[Robot episode records]
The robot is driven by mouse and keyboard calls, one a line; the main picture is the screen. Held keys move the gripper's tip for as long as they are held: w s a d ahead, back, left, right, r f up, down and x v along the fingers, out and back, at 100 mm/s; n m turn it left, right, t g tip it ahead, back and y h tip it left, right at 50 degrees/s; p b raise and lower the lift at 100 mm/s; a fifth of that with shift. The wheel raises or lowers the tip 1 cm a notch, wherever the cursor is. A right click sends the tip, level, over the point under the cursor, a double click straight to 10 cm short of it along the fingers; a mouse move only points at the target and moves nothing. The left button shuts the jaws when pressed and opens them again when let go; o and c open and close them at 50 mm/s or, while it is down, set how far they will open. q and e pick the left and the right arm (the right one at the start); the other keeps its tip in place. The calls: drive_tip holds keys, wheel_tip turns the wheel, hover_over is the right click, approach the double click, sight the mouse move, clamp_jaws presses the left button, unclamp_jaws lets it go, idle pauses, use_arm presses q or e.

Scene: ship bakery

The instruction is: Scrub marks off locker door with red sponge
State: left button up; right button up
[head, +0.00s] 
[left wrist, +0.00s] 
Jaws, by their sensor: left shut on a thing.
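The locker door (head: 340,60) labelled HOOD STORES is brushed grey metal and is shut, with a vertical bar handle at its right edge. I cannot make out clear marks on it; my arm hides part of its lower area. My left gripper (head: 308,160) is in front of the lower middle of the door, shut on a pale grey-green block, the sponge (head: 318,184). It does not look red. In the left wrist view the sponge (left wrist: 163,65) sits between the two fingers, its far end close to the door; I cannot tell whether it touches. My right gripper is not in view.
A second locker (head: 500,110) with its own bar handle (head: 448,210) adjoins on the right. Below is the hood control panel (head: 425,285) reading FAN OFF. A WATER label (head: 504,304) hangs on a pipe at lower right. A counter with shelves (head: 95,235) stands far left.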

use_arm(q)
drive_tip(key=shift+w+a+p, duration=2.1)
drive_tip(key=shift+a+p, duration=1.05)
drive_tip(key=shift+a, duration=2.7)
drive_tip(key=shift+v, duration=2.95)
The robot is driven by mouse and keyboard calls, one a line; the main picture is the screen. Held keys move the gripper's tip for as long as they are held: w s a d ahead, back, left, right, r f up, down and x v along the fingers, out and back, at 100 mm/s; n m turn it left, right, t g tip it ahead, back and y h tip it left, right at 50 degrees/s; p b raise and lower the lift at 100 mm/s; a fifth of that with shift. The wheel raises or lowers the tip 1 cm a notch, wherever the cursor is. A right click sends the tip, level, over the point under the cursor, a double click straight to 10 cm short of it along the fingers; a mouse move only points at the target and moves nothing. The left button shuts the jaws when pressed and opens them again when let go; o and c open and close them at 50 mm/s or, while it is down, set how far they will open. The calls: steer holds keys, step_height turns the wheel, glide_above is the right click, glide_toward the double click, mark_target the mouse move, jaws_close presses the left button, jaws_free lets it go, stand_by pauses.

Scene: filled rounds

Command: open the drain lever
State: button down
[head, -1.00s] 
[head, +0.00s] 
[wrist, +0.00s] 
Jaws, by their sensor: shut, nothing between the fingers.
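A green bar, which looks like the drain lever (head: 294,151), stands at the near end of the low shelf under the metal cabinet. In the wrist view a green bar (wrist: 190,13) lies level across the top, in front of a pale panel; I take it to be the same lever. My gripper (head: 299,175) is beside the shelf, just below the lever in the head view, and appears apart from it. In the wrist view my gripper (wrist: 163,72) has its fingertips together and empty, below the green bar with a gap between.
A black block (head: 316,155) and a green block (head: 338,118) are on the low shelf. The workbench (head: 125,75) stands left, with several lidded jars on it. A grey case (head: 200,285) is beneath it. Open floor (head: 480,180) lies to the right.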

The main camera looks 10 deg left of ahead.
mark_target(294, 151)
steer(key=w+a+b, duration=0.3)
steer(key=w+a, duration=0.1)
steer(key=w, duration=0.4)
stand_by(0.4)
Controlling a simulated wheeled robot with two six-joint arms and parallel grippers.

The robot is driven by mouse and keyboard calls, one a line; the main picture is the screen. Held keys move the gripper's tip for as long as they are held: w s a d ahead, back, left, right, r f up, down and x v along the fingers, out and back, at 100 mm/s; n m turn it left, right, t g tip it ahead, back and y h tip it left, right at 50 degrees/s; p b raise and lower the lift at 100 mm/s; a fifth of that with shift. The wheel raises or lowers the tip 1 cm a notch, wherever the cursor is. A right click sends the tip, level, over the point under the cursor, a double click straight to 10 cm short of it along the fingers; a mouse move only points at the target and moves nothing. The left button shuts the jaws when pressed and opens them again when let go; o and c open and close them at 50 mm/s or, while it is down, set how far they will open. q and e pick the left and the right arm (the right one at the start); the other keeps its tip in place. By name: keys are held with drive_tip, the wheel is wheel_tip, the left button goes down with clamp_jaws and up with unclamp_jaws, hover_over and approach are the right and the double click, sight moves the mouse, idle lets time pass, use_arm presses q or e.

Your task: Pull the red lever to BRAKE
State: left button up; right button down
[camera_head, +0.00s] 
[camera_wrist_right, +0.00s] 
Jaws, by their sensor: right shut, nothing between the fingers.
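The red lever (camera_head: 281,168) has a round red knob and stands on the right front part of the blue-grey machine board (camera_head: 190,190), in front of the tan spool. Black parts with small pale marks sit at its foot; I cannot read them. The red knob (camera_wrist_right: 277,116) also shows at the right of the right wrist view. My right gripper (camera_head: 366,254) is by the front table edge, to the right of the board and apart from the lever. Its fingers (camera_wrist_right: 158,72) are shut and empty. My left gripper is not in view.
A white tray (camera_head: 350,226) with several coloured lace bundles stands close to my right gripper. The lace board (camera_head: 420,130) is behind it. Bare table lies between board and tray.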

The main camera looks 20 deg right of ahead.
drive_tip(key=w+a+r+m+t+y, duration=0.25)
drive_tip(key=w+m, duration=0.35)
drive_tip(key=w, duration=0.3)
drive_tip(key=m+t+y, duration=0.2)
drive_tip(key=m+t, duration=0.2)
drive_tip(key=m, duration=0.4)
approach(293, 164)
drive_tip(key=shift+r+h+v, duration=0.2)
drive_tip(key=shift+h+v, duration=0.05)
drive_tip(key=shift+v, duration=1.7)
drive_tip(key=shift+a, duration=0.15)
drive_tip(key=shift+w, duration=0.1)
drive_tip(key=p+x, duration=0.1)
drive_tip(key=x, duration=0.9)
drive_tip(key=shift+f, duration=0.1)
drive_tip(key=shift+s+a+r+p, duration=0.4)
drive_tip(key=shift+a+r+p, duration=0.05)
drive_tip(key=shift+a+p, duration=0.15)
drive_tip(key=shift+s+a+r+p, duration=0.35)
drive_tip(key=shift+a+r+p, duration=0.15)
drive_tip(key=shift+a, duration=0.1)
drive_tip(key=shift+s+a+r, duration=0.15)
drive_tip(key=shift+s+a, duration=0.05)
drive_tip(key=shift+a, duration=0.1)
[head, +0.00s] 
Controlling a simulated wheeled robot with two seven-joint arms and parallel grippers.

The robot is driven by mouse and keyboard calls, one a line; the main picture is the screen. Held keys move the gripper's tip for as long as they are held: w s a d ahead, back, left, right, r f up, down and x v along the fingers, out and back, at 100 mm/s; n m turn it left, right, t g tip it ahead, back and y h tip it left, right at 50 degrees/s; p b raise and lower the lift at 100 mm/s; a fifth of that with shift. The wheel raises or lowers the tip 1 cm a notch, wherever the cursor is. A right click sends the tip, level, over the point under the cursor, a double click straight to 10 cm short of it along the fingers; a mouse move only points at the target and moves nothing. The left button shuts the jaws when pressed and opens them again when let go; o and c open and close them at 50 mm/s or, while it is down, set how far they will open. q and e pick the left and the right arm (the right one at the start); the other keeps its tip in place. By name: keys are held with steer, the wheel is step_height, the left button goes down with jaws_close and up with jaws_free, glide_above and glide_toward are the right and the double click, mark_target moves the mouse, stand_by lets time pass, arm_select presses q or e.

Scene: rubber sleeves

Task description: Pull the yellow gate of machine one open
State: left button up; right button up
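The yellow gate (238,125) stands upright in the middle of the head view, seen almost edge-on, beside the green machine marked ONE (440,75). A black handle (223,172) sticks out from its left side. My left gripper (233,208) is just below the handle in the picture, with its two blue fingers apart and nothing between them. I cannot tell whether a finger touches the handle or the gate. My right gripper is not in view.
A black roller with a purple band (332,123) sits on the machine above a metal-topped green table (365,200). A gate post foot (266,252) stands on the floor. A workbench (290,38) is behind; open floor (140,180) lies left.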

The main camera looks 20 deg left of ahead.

## Exercise directions
Write out exactly the lines running from the line containing "State: button down" to the line containing "Controlling a simulated wheeled robot with two six-joint", with both of those lines included.

## Task answer
State: button down
[head, -1.00s] 
[head, +0.00s] 
[wrist, +0.00s] 
Jaws, by their sensor: shut, nothing between the fingers.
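A green bar, which looks like the drain lever (head: 294,151), stands at the near end of the low shelf under the metal cabinet. In the wrist view a green bar (wrist: 190,13) lies level across the top, in front of a pale panel; I take it to be the same lever. My gripper (head: 299,175) is beside the shelf, just below the lever in the head view, and appears apart from it. In the wrist view my gripper (wrist: 163,72) has its fingertips together and empty, below the green bar with a gap between.
A black block (head: 316,155) and a green block (head: 338,118) are on the low shelf. The workbench (head: 125,75) stands left, with several lidded jars on it. A grey case (head: 200,285) is beneath it. Open floor (head: 480,180) lies to the right.

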The main camera looks 10 deg left of ahead.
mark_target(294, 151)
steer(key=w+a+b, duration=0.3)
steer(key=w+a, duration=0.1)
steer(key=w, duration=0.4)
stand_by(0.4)
Controlling a simulated wheeled robot with two six-joint arms and parallel grippers.

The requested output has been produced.